Don’t Worry, Be Happy

Today I wrote a peppy, “can-do” status on Facebook about how I’m going to write more, encouraging people to check out my blog, following my passion, etc. I agonized over wording, wrote and rewrote so it didn’t seem as though I was shamelessly plugging my blog, tried as hard as I could to sound humble, not like I was being prideful. I finally got the two-paragraph status to a place that I was happy with, and posted it. But after I did that, I realized how quiet the house was. Anyone who has ever been around preschoolers knows, that’s a bad sign. Sure enough, I went into the bedroom, and the 3-year-old had “watered” some toys and the carpet. As I write now, our new puppy is tearing around the dining room with a rawhide bone in his mouth, begging to play. Again. And again, I think to myself, motherhood is not for the faint of heart. Or stomach. Then I clean up the puppy piddle on the floor.

Seriously, does anyone else want to pee on the floor, today?

Mornings like this I wonder to myself, what right do I have to take time to myself? Obviously my children and our newest, four-legged addition need my time and attention. The laundry is sitting on the couch waiting to be folded, there are dishes in the sink, and the floors need to be vacuumed. Again. Then I have to stop and remind myself, my kids and my husband and my hyper boxer puppy and my live-in college-student sister-in-law all deserve a whole person. They don’t deserve to have me storming around the house, bored, frustrated, and creatively stifled. More than that, I deserve to be happy. I absolutely cringe to type that. In fact, I deleted it once, then re-typed it. But it’s true, when I have discharged my other responsibilities, I have the right to pursue what makes me happy. Unfortunately, I think we, as a society, have bought into Hollywood’s extremes on parenting: all or nothing. Either you work all day and play all night while the kids are with a sitter (or spouse), or you tie yourself to them and never leave their side for 18 years. Neither is healthy, but I think buying into the latter can make us both frustrated, because it’s nearly impossible and terribly exhausting, and self-righteous, because we spend more time with our children than our friends do with theirs. 

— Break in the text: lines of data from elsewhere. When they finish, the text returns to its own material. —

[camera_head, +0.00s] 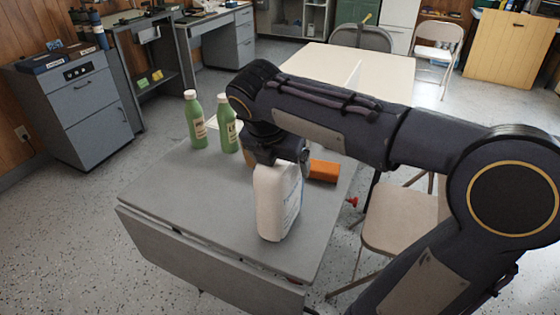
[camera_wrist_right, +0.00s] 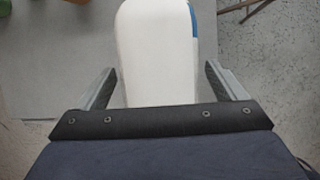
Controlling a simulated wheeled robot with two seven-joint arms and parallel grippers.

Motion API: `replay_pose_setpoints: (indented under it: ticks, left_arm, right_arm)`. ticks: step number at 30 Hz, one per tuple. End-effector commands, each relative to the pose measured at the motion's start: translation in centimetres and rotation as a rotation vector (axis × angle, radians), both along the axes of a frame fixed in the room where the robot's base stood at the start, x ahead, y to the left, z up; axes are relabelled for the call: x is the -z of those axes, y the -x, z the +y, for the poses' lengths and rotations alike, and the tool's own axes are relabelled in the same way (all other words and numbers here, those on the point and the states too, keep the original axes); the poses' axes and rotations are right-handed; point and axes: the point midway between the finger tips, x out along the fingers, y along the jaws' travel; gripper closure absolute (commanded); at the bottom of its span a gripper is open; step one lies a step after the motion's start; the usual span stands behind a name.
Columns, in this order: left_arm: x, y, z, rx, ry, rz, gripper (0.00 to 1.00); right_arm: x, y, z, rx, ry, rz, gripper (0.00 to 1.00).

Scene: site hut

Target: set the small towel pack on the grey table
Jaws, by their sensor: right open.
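A white pack with rounded edges and a blue-marked label (camera_head: 278,205), which I take for the small towel pack, stands upright on the grey table (camera_head: 180,205) near its front right part. My right gripper (camera_head: 278,160) is above it, pointing down, and hides its top in the head view. In the right wrist view the pack (camera_wrist_right: 157,50) lies between the two fingers of the open gripper (camera_wrist_right: 158,80), with a narrow gap on each side. My left gripper is not in view.
Two green bottles (camera_head: 195,120) (camera_head: 228,125) stand at the back of the grey table. An orange object (camera_head: 322,170) lies behind the pack, partly hidden by my arm. The table's left and front are clear. A folding chair (camera_head: 395,220) stands to the right.

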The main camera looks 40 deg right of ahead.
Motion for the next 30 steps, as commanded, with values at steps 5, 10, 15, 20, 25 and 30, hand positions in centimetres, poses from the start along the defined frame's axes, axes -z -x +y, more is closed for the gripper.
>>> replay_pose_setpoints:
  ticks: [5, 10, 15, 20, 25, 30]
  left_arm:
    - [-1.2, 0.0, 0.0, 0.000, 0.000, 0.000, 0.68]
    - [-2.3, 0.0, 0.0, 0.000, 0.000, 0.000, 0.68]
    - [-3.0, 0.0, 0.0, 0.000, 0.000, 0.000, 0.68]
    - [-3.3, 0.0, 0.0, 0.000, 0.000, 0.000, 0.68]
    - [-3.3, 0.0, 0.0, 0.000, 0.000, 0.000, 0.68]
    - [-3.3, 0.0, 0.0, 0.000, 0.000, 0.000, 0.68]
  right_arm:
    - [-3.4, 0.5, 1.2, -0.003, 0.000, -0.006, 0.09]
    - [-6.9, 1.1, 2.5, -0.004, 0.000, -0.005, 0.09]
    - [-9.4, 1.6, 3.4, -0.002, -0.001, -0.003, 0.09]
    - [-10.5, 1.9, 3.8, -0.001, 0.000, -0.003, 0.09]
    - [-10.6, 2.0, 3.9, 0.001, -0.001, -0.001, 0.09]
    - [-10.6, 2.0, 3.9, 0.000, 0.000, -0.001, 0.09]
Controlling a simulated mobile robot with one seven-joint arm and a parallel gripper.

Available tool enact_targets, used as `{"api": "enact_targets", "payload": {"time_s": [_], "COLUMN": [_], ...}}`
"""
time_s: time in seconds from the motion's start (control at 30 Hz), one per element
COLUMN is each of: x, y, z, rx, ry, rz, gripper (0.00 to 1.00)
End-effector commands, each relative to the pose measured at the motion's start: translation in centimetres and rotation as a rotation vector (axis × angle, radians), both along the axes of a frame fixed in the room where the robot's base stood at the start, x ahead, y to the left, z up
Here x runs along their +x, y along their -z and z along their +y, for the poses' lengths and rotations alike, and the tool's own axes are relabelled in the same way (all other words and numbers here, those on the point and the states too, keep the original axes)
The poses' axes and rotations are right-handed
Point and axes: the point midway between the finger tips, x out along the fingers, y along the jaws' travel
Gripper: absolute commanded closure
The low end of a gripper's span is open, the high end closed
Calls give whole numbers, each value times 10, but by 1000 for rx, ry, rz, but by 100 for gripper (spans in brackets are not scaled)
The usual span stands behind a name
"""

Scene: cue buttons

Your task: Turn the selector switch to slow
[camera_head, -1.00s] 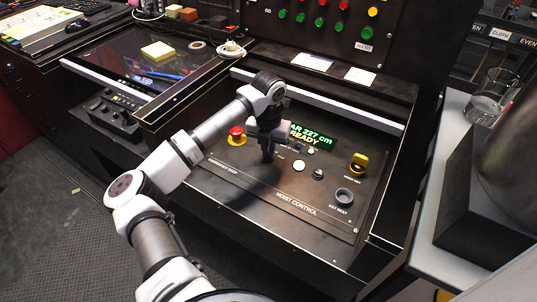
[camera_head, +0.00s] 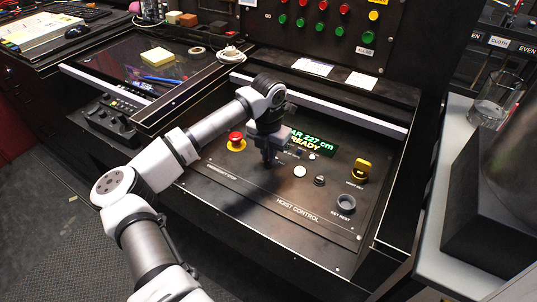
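The hoist control panel (camera_head: 250,194) is a black sloped plate with several controls. A small black knob (camera_head: 319,181), which may be the selector switch, sits right of a round white button (camera_head: 299,171). Its position and markings are too small to read. My gripper (camera_head: 269,162) points down over the panel, left of the white button and apart from the knob. It holds nothing that I can see. Its fingers are dark and close together, so I cannot tell whether they are open. My gripper and wrist hide part of the panel and the left of the green display (camera_head: 317,143).
A red emergency stop button (camera_head: 236,138) is left of my gripper. A raised silver-edged rail (camera_head: 360,121) runs behind. The panel's front is clear.

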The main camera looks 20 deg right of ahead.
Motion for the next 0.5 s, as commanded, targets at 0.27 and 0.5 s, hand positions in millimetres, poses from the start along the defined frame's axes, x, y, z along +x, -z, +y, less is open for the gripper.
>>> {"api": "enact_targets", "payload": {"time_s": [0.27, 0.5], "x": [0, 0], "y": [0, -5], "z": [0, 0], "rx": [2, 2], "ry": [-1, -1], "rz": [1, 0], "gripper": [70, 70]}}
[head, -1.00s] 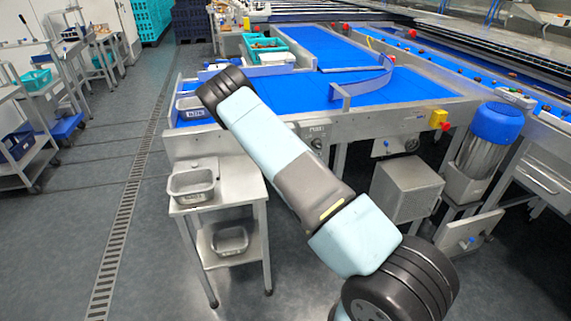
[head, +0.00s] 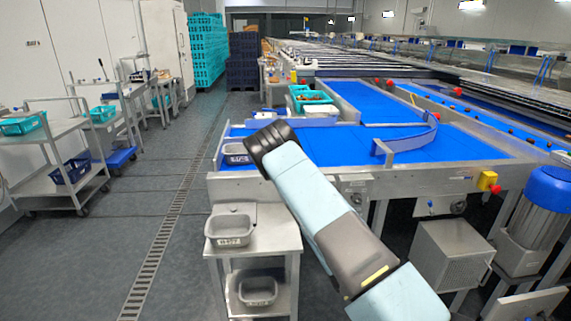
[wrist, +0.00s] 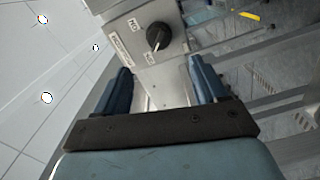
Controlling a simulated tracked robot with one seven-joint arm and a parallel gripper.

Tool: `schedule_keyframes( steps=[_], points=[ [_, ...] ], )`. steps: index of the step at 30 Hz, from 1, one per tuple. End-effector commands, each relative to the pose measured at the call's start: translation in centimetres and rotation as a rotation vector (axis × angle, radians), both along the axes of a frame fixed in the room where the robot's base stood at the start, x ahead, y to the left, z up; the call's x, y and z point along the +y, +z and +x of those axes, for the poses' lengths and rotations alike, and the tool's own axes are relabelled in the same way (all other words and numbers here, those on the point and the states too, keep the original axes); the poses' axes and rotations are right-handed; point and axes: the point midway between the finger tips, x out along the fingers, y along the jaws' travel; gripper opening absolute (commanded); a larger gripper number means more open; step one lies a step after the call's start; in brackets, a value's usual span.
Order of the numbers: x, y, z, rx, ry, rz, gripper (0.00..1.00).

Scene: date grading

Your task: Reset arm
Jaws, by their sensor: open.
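My arm (head: 330,210) reaches from the bottom edge of the head view up to the left, its dark joint in front of the blue conveyor's near left corner. My gripper is hidden in the head view. In the wrist view my gripper (wrist: 162,86) is open, with its two blue fingers apart and nothing between them. Beyond the fingers is a metal box with a black rotary knob (wrist: 158,36) and small labels. I cannot tell the distance from the fingertips to the box.
The blue conveyor (head: 460,143) fills the middle. A small steel stand (head: 275,238) bears a grey tub (head: 231,230), with another tub (head: 257,290) below. A blue-topped motor (head: 548,190) is at right. Carts stand at left; the floor (head: 110,240) between is open.

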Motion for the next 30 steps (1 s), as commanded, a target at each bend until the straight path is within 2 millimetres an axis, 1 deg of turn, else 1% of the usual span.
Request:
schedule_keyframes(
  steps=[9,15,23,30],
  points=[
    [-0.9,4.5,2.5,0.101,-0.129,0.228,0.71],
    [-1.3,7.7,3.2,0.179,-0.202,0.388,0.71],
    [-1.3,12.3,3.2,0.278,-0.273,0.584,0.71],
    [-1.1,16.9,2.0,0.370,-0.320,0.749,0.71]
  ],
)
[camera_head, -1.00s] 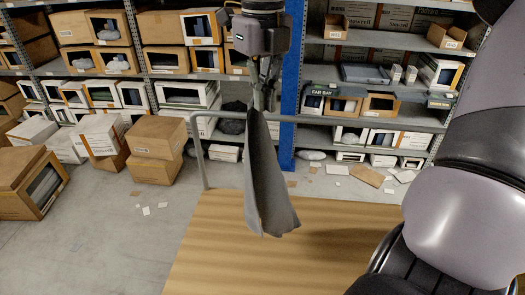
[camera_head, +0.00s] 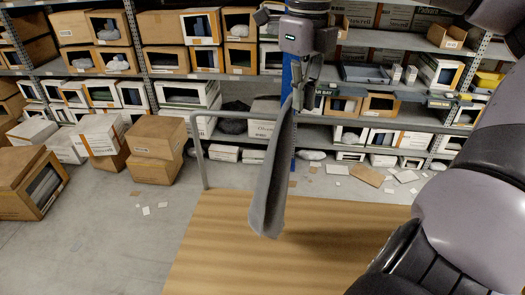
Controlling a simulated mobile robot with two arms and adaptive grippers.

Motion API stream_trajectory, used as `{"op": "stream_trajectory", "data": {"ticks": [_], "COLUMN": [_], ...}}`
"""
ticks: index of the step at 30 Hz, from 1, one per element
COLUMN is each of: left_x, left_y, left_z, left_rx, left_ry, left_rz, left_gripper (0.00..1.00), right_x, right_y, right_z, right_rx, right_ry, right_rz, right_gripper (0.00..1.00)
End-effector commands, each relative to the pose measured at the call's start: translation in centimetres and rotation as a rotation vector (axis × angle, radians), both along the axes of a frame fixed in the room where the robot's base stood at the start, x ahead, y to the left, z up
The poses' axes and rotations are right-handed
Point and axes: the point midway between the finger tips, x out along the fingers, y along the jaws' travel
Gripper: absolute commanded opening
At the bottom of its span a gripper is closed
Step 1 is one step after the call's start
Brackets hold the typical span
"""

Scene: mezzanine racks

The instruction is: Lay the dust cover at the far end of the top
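The dust cover (camera_head: 272,185) is a dark grey cloth. It hangs as a narrow folded strip, slanting from upper right to lower left. My right gripper (camera_head: 297,90) is shut on its upper end, high above the far edge of the wooden top (camera_head: 225,250). The cover's lower end hangs over the far part of the top, with a shadow on the wood to its right. I cannot tell whether the lower end touches the wood. My left gripper is not in view.
A grey metal rail (camera_head: 200,150) rises at the top's far left corner. A blue rack post (camera_head: 287,150) and shelves of boxes stand behind. Cardboard boxes (camera_head: 155,145) sit on the floor at left. The visible wooden surface is otherwise bare.

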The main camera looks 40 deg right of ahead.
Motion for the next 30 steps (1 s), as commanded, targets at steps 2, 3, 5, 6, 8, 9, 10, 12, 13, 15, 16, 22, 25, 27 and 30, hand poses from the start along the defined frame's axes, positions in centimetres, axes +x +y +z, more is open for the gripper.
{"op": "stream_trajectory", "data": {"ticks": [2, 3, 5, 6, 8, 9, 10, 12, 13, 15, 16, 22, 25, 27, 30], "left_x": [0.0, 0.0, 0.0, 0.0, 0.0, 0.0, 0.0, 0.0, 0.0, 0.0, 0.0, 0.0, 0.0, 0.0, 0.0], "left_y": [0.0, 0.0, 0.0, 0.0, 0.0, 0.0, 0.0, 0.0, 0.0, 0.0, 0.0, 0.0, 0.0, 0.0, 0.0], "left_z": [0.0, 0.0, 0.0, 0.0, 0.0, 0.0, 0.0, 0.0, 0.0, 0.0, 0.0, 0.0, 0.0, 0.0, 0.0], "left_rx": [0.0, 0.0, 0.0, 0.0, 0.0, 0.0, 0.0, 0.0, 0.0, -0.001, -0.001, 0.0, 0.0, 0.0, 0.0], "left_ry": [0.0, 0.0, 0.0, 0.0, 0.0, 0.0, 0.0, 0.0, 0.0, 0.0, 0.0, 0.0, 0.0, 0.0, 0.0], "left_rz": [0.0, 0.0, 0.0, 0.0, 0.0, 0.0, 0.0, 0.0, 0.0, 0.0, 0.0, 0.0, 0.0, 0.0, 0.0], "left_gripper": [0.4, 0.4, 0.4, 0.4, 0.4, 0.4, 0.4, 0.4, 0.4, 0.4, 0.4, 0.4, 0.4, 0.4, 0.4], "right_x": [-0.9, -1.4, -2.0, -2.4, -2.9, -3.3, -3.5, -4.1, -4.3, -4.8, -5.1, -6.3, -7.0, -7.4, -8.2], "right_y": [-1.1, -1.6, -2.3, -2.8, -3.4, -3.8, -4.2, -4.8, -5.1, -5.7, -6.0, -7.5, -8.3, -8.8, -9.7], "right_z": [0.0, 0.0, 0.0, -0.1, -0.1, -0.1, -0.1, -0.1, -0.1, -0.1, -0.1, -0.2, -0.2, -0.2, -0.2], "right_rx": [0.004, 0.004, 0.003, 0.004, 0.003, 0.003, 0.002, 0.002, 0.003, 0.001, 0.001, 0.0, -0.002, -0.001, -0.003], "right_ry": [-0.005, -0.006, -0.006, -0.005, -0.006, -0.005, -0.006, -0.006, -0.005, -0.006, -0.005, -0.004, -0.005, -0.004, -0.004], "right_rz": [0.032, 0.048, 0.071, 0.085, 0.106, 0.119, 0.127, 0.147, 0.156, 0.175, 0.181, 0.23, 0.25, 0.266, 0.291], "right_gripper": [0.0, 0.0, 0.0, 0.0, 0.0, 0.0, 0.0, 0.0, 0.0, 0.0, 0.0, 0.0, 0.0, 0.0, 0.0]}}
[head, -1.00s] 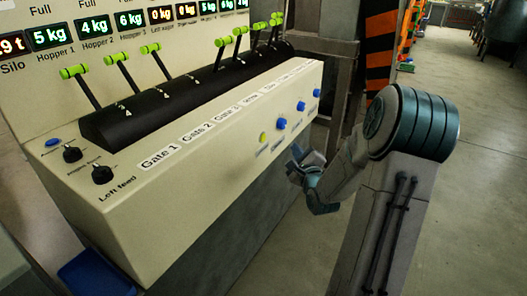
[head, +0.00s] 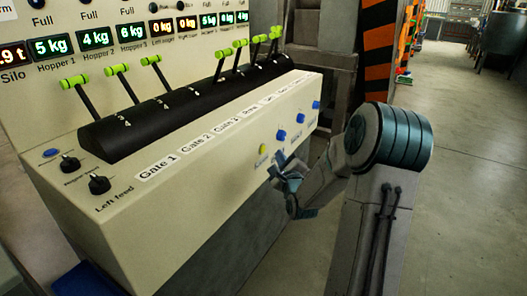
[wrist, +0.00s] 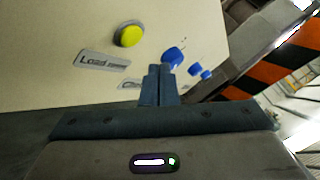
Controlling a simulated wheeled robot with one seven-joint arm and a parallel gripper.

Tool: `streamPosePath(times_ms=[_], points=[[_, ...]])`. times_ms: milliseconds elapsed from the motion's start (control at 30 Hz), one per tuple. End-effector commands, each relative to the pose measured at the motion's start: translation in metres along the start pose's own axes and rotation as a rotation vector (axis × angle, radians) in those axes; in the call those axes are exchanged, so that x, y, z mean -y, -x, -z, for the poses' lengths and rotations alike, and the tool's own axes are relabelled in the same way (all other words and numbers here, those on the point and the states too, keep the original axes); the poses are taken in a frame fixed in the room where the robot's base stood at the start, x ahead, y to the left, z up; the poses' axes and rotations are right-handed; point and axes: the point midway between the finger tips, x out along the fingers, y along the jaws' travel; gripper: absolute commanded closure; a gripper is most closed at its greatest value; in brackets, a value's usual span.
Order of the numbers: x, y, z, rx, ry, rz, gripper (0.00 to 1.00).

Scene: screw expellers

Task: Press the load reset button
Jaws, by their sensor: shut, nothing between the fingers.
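The yellow button (head: 263,149) sits on the front face of the cream control console (head: 130,226), left of a row of blue buttons. In the wrist view the yellow button (wrist: 128,34) is up and left of my fingertips, beside a label starting "Load" (wrist: 103,60); the rest of that label is too blurred to read. My gripper (head: 277,168) is in front of the console face, just below and right of the yellow button. In the wrist view my gripper (wrist: 159,70) is shut and empty, its tips near a blue knob. I cannot tell whether they touch the panel.
Blue buttons (head: 281,135) run along the face to the right. Green-handled levers (head: 115,70) stand on top of the console. A grey frame with a black and orange striped post (head: 379,45) stands behind. Open floor (head: 465,180) lies to the right.

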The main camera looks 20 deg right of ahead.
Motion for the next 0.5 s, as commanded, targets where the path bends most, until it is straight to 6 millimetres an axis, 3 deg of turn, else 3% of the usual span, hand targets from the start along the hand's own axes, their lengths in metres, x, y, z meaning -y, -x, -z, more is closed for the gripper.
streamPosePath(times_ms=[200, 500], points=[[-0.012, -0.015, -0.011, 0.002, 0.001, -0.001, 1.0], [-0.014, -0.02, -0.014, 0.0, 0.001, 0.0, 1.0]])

How dare she go to an excercise class? Her baby needs her at home! How irresponsible!

How dare he go out for a drink with the guys? His wife is at home with their kids! What a chauvinist.

They are going on a trip without their kids? Wow, how selfish. 

I have to admit, almost all of these judgements have crossed my mind. But recently my attitude has had a major adjustment. I began to notice how cranky I’ve gotten. I was a nice person, once. I’m a nice person still, occasionally. But sometimes I’m just plain miserable to be around. As an introvert, and a mother, I don’t get very much time to myself. I love it when my husband asks me to mow the lawn because it means hours of alone time with my thoughts, and I come inside refreshed and content. 
Honestly, who doesn’t want a mom who is happy with herself? Who doesn’t want a spouse who is content and at ease? And who in her right mind would deprive her children of a calm and rested mother? Who, exactly, is that fair to? 
So, armed with my new, “take time for relaxation” attitude, I’m setting off on a new journey. I want to write, and not just blog. If sparkly vampires can sell millions of books, I should be able to finish a draft and find a publisher, right? Right after I mop the floor, again. 


2 Comments (+add yours?)

  1. Rachel
    Apr 07, 2014 @ 20:04:29

    You can do it, Alissa! Writing a book is on my life to-do list also! In the mean time-keep blogging, I love reading your Babyblurbs, I wish I was focused enough to start my own, not just the one I do for work. Keep it up!


  2. Shirley Hayton
    Apr 07, 2014 @ 20:28:28

    We are so proud of you sweetheart!!!!